Sanıyorum son yılların en renksiz en sönük en heyecansız ve mali açıdan en durgun bayramını yaşadık. Herhalde bundan sonrakiler de bundan çok farklı olmayacak. Şehirlerde BAYRAM bir tatil gibi algılandığından, izni gören imkanı da varsa hemen olduğu kentten tatil yöresine kaçıyor. İmkanı olmayıp kalanlar da kentin zırıltısını gürültüsünü çekmeye devam ediyor. Zaten hayat onlara HİÇ GÜZEL OLMAMIŞTI …

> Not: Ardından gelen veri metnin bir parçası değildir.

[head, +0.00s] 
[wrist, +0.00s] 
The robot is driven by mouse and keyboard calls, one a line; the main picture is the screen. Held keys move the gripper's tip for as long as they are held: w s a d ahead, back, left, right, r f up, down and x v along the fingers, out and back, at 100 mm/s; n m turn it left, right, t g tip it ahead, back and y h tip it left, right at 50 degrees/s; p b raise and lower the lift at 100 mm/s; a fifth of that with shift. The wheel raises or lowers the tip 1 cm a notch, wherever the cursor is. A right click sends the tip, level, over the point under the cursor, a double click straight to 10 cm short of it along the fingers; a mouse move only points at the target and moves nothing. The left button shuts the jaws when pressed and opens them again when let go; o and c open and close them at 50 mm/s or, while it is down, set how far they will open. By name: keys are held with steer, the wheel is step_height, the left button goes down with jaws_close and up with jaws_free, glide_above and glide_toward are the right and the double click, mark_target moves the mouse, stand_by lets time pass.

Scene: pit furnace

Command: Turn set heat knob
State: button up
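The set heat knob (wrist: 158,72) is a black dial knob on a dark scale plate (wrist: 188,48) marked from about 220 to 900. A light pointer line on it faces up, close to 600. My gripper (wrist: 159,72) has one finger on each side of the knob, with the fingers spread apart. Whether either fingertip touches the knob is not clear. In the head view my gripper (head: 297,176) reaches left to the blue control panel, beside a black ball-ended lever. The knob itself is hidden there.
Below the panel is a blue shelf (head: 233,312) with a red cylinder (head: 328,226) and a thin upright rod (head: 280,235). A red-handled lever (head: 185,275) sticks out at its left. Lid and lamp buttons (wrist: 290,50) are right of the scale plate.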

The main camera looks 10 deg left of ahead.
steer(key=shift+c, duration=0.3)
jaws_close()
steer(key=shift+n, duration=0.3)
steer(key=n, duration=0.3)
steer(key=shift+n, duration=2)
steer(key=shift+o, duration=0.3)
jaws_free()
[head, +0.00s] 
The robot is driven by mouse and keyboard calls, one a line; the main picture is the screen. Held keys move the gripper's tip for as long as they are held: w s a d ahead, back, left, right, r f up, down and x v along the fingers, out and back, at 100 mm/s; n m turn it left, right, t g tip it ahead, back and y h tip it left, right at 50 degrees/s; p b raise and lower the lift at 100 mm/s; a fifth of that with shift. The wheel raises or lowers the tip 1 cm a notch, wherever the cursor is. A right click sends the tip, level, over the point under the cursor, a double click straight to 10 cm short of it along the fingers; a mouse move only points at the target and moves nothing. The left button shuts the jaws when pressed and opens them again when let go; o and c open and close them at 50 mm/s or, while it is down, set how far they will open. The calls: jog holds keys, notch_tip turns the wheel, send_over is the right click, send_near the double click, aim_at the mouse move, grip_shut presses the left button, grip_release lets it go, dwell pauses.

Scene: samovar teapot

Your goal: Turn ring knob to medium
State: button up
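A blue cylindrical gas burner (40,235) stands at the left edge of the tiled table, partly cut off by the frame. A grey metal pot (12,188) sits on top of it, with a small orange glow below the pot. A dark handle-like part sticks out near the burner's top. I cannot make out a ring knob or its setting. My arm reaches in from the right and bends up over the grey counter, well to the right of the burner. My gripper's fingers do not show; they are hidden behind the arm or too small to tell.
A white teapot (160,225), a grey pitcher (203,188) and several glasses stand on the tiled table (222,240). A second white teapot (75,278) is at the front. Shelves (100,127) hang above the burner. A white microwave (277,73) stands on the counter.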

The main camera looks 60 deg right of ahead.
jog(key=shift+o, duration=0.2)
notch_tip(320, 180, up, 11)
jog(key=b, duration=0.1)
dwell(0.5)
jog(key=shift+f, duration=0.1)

Bayramda; eskiden belde olan ancak günümüzde ilçeye bağlı bir mahalleye dönüştürülen güzel bir köyde idik ailece. Elbette uzun yıllar öncenin kalabalıkları yok. Yaşlılar kalmış yalnızca köydeki yaşam içinde. Gençler ya eğitim ya iş adına terk etmişler. Biraz bayramın etkisiyle büyük şehirlerden gelenler ve bizim gibi hala o eski bayramları yaşamak adına gelenlerle bir miktar nüfus artmış gibi duruyor. Ancak 10-15 yıl sonra o köylerine bağlı büyüklerimizden sonra kapısını çalacak kimse kalmayacak gibi bir gözlemim var ve bu beni tarifsiz bir kedere itiyor. Onca yapılmış binalar, “ torunlar veya evlatlar gelir” diye hazırlanmış nice evler virane olacak. Harcanan paralara üzülmüyorum ama o güzel kırsal yaşamının renklerini (elbette ömrümüz el verirse) bir daha nasıl görürüz, o hala sönmemiş bayram coşkusunu nasıl tadarız? Bayramın ilk günü bir mahalle de, diğer günleri farklı mahallelerde planlanmış bayramlaşma geleneği nasıl bir sosyalleşme nasıl güzel bir insani yaklaşım. Bu bayramın her köşede her mahallede eşit bir şekilde neredeyse her kapı çalınarak yaşanmasına olanak veriyor. Yaşları hayli ilerlemiş olanlar kapımıza kimse gelmedi üzüntüsünden uzak komşularıyla, özledikleri yakınlarıyla o güzel kaynaşmayı yaşıyor. Köyde olmasak bayram mı var, yoksa halk tatili mi ilan edilmiş anlayamayacağız ama ne güzel ki hala o eski bayramların tadını alabileceğimiz adresler az da olsa var.
Kente döndüğümde yine o ruhsuz sokaklar yine o donuk kentle karşılaştım. Doğada aldığım o güzel yaşam enerjisini hemen; ATM den maaşını alıp bir anda eridiğini gören emekli gibi tükettim kentin sokaklarında.